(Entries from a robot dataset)
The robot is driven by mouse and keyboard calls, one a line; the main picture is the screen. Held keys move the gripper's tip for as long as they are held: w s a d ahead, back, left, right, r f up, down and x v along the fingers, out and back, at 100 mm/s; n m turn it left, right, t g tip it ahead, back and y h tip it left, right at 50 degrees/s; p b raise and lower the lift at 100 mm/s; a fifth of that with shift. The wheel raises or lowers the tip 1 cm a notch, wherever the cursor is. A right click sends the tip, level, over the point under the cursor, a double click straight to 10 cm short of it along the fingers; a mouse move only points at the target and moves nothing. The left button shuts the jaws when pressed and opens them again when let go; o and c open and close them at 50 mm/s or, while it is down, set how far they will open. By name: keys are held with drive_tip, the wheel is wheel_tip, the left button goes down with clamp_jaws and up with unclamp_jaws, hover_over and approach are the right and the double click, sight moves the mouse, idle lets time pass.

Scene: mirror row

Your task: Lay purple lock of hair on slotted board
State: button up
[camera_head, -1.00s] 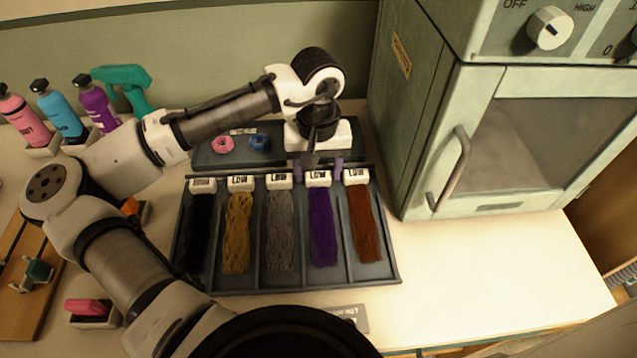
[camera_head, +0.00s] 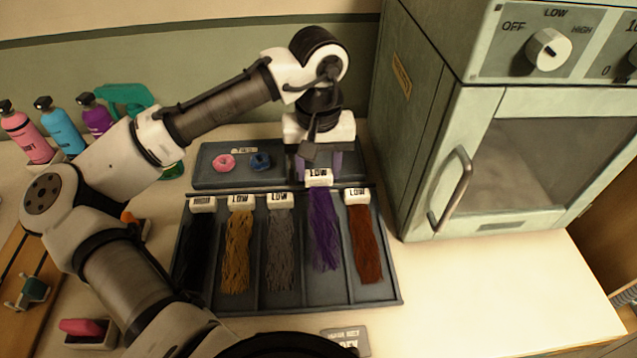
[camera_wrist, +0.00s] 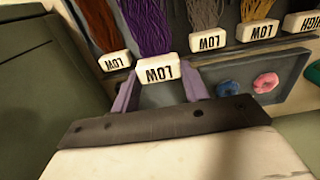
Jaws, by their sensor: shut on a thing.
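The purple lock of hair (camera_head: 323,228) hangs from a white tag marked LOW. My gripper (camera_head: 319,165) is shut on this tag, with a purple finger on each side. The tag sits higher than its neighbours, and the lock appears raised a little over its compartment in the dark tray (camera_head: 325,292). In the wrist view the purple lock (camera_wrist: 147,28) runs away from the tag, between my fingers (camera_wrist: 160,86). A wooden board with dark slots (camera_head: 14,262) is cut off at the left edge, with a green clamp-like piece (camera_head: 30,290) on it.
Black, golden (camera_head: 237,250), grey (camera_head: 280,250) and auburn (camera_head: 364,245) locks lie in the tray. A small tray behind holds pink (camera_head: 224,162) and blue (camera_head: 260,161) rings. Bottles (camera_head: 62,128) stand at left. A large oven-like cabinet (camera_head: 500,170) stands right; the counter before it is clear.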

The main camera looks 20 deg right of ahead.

...

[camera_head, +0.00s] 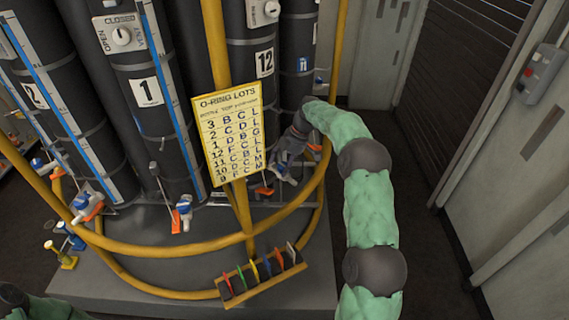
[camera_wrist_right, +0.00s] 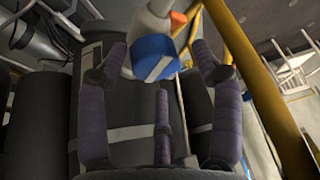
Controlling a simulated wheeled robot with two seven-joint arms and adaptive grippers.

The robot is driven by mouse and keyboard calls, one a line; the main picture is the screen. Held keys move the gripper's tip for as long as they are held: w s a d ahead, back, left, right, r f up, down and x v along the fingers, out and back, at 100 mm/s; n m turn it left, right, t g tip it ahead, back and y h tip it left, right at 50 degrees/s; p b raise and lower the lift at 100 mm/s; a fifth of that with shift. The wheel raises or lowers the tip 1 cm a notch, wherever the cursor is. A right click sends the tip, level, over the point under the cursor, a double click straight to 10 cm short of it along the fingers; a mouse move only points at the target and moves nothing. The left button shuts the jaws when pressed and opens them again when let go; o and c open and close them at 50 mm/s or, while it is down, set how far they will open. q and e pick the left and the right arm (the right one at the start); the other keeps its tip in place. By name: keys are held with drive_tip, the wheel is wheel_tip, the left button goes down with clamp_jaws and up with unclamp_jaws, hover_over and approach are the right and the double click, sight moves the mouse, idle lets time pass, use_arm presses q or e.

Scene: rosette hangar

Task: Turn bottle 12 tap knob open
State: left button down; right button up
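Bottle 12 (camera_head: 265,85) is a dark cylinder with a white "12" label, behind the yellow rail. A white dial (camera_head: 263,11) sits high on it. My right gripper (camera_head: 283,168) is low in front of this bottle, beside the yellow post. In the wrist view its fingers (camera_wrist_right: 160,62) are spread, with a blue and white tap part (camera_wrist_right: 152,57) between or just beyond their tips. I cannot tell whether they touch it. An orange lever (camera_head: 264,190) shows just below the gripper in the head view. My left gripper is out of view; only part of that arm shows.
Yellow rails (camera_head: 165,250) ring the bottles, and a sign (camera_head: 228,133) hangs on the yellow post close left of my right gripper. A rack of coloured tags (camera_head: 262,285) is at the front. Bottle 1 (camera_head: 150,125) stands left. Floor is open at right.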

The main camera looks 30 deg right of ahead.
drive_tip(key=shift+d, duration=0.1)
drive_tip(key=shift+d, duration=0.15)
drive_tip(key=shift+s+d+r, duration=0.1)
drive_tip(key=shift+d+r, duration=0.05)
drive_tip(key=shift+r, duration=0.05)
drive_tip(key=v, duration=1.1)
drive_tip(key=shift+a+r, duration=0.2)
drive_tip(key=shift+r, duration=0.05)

**Short task**
Extract from the data every line where "Scene" shows up.

**Response to the task**
Scene: mirror row
Scene: rosette hangar

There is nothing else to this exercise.